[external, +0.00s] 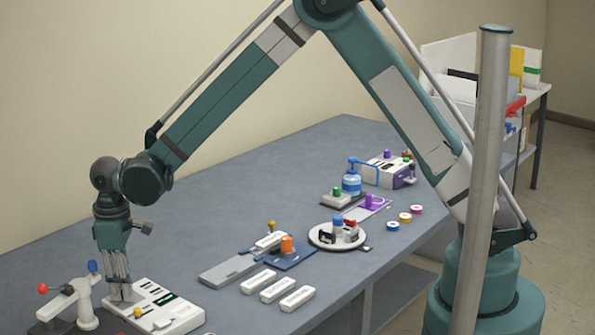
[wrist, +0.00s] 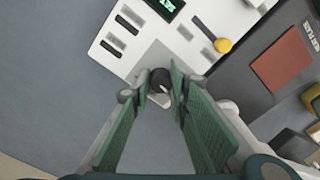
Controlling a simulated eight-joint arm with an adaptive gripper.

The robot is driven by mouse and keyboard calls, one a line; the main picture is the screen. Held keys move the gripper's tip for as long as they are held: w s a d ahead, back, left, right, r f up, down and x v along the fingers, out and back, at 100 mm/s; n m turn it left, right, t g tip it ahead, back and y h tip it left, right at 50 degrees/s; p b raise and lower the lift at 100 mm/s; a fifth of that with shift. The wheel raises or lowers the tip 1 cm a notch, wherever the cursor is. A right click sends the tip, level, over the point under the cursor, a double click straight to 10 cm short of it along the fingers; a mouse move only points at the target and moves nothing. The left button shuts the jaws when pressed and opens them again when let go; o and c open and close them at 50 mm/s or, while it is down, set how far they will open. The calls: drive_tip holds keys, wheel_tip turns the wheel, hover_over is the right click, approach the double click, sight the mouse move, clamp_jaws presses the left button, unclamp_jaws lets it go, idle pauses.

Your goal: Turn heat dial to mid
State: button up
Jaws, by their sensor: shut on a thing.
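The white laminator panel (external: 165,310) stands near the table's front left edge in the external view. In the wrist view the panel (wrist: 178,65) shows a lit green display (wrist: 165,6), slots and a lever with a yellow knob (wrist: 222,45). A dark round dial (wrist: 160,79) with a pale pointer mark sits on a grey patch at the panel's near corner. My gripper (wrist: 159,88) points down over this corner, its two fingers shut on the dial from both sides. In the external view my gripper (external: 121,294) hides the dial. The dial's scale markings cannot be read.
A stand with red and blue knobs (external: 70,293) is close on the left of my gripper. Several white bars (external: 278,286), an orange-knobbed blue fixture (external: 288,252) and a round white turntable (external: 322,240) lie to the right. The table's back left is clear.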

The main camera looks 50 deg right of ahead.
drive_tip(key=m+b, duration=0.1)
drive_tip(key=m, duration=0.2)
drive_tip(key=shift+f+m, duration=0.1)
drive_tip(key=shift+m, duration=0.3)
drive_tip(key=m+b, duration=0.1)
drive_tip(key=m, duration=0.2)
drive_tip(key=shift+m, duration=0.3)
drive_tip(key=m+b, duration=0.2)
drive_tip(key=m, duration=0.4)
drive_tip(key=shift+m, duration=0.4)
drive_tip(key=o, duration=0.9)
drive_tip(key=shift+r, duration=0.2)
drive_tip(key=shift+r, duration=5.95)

What needs to be done:
Make an exact copy of the data above, pictures excluded.

Final answer:
[external, +0.00s] 
[wrist, +0.00s] 
Controlling a simulated eight-joint arm with an adaptive gripper.

The robot is driven by mouse and keyboard calls, one a line; the main picture is the screen. Held keys move the gripper's tip for as long as they are held: w s a d ahead, back, left, right, r f up, down and x v along the fingers, out and back, at 100 mm/s; n m turn it left, right, t g tip it ahead, back and y h tip it left, right at 50 degrees/s; p b raise and lower the lift at 100 mm/s; a fifth of that with shift. The wheel raises or lowers the tip 1 cm a notch, wherever the cursor is. A right click sends the tip, level, over the point under the cursor, a double click straight to 10 cm short of it along the fingers; a mouse move only points at the target and moves nothing. The left button shuts the jaws when pressed and opens them again when let go; o and c open and close them at 50 mm/s or, while it is down, set how far they will open. The calls: drive_tip holds keys, wheel_tip turns the wheel, hover_over is the right click, approach the double click, sight the mouse move, clamp_jaws presses the left button, unclamp_jaws lets it go, idle pauses.

Your goal: Turn heat dial to mid
State: button up
Jaws, by their sensor: shut on a thing.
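The white laminator panel (external: 165,310) stands near the table's front left edge in the external view. In the wrist view the panel (wrist: 178,65) shows a lit green display (wrist: 165,6), slots and a lever with a yellow knob (wrist: 222,45). A dark round dial (wrist: 160,79) with a pale pointer mark sits on a grey patch at the panel's near corner. My gripper (wrist: 159,88) points down over this corner, its two fingers shut on the dial from both sides. In the external view my gripper (external: 121,294) hides the dial. The dial's scale markings cannot be read.
A stand with red and blue knobs (external: 70,293) is close on the left of my gripper. Several white bars (external: 278,286), an orange-knobbed blue fixture (external: 288,252) and a round white turntable (external: 322,240) lie to the right. The table's back left is clear.

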The main camera looks 50 deg right of ahead.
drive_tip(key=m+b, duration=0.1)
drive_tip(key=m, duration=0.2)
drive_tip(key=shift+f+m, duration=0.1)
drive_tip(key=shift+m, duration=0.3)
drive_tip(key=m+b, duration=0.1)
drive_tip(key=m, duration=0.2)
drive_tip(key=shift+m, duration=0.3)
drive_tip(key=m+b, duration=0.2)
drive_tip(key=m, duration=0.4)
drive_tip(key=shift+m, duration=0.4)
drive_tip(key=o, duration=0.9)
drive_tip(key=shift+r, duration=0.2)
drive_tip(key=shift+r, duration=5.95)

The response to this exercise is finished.